**Task to carry out:** Copy out, exactly and without additions, the lines from the one that contains "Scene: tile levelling" to the one that contains "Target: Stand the", both ends included.

**Input data:**
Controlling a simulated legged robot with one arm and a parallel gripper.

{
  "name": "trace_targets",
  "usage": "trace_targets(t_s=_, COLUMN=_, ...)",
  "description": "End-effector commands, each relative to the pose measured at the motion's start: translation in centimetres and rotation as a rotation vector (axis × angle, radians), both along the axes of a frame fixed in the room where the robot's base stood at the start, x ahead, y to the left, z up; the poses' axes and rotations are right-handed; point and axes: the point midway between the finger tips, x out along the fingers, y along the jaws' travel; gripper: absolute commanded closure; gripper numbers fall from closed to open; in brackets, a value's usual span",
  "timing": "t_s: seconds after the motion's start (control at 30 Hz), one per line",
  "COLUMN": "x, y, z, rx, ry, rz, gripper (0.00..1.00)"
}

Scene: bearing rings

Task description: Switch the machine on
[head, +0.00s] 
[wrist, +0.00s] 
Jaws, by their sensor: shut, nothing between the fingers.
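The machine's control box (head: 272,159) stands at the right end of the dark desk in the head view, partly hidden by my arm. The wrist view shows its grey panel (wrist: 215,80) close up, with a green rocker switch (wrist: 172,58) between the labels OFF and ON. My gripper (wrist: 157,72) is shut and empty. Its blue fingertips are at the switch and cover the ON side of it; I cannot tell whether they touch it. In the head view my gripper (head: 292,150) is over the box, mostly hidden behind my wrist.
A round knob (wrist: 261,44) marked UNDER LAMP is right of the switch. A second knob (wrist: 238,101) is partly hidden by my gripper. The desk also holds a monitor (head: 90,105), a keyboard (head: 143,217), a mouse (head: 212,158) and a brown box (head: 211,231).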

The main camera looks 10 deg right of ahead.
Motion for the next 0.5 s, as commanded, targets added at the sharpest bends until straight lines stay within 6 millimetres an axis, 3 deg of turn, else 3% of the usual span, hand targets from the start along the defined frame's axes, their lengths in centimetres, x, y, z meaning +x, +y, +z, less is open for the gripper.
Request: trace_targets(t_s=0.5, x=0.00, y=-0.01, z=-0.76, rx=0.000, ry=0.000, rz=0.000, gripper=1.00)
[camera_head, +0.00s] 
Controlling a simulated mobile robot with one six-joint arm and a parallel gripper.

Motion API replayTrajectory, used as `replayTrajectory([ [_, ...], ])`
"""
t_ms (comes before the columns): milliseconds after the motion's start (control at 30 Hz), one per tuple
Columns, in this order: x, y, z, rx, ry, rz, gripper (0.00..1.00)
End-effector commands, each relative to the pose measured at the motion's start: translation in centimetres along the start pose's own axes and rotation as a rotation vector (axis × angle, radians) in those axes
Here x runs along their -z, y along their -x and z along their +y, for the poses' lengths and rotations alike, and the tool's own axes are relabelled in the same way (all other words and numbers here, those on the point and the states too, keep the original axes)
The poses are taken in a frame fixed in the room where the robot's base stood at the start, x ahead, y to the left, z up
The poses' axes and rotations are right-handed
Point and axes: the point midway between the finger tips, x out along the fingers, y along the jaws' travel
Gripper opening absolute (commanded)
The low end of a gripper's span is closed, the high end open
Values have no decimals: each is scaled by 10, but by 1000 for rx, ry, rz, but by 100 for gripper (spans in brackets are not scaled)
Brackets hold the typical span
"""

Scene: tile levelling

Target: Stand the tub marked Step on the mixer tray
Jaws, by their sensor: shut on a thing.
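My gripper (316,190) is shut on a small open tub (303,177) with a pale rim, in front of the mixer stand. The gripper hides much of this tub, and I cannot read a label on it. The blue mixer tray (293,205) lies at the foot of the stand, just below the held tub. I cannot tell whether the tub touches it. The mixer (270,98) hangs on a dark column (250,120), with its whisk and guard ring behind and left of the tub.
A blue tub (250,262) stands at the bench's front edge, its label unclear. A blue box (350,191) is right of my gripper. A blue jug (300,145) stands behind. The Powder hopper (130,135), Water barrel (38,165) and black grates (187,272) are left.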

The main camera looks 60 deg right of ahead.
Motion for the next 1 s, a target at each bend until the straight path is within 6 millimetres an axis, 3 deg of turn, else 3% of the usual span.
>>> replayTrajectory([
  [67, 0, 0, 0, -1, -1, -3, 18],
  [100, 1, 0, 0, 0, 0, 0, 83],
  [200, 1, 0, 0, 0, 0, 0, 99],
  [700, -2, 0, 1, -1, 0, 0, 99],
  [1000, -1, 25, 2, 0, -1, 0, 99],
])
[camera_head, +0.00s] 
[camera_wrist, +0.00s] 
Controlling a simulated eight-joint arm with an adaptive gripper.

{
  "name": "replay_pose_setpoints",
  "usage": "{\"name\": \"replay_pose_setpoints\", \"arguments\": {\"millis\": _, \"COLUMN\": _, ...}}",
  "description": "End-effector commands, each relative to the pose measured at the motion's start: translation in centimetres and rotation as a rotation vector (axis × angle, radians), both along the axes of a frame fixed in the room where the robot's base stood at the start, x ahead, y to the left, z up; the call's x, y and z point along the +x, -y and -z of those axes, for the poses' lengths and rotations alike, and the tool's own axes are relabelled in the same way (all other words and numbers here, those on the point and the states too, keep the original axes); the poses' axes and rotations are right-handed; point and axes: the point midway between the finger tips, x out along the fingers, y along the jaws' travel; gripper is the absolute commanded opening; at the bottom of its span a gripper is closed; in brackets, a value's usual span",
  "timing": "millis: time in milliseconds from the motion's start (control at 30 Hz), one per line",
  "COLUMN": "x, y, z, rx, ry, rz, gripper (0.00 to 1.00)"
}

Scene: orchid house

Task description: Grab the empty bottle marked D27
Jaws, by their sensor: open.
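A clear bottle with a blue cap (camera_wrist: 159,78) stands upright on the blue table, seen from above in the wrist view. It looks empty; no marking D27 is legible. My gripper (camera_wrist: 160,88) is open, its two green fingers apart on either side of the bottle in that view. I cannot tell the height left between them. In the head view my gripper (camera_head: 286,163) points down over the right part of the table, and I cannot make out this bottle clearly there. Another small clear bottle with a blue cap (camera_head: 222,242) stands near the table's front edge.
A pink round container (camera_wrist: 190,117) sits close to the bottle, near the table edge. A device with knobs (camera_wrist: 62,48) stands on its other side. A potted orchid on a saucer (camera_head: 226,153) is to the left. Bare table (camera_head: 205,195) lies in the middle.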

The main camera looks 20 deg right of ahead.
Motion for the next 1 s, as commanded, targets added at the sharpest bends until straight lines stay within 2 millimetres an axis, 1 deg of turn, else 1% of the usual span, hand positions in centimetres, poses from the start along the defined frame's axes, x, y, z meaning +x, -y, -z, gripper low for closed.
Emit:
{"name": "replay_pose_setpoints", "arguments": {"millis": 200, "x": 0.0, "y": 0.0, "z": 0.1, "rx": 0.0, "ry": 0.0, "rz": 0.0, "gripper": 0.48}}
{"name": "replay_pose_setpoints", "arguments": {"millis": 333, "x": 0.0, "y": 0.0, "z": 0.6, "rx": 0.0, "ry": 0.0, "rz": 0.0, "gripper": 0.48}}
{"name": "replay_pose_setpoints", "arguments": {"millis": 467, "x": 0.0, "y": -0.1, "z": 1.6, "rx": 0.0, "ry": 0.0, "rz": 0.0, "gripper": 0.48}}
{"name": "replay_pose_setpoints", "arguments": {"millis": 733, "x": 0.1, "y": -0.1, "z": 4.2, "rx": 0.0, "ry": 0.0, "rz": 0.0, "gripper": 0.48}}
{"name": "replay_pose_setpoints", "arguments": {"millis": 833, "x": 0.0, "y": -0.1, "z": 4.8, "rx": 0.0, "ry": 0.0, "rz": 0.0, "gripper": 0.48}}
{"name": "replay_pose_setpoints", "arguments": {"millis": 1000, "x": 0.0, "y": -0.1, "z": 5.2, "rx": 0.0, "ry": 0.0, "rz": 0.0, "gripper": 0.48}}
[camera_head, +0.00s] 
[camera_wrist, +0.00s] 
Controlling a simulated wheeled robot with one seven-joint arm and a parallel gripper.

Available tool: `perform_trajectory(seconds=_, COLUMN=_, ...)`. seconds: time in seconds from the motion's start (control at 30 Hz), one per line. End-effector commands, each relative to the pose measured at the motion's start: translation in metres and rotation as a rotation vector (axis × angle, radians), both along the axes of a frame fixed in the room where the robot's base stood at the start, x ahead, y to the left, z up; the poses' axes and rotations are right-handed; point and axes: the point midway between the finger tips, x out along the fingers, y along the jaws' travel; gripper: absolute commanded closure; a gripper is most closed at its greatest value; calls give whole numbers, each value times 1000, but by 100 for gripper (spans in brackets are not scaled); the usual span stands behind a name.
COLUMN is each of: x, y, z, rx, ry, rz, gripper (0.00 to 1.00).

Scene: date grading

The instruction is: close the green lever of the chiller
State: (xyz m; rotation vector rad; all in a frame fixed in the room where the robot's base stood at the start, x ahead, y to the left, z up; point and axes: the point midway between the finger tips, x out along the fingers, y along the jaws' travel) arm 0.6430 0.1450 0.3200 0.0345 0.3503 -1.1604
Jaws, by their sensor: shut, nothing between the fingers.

**Solution for this problem:**
Scene: tile levelling

Target: Stand the tub marked Step on the mixer tray

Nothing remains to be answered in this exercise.